Exercise requirements:
Reproduce exactly the lines below from the one containing "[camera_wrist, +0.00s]" through the one containing "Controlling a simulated", including both, and nothing else.

Available data:
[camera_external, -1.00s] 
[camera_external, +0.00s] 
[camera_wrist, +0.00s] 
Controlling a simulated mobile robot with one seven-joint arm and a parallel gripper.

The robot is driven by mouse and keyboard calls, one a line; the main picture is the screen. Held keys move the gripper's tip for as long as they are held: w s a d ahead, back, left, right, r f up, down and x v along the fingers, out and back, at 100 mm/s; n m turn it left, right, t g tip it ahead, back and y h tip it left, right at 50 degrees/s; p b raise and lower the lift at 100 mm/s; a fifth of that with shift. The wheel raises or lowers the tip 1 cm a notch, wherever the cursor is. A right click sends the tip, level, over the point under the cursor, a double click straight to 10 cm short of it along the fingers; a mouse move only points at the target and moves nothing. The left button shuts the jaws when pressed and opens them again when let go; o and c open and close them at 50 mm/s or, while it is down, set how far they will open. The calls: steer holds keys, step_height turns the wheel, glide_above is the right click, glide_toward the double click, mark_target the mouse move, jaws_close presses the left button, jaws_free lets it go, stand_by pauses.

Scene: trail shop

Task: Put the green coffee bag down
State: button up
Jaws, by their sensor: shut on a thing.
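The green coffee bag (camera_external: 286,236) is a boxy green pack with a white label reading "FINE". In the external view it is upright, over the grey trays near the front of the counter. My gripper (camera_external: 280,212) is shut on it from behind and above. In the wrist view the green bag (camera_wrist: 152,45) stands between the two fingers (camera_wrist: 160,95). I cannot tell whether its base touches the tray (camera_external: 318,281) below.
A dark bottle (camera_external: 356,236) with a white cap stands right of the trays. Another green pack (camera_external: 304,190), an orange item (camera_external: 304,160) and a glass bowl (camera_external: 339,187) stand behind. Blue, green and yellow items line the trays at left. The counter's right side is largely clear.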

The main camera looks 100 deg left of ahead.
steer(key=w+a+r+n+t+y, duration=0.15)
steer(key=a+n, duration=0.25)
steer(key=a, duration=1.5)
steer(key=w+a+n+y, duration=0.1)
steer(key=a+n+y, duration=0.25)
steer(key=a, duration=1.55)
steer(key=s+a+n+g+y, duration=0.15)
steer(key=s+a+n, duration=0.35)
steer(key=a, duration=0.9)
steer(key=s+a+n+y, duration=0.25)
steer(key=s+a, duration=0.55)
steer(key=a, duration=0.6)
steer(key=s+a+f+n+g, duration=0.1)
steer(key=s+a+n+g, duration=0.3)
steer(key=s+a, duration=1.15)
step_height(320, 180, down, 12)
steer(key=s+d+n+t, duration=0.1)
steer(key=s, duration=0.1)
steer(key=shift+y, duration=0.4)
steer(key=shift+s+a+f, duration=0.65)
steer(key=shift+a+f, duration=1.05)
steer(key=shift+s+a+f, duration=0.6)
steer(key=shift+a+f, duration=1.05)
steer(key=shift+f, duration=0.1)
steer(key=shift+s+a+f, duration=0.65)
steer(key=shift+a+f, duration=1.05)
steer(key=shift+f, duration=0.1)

Result of the task:
[camera_wrist, +0.00s] 
Controlling a simulated mobile robot with one seven-joint arm and a parallel gripper.

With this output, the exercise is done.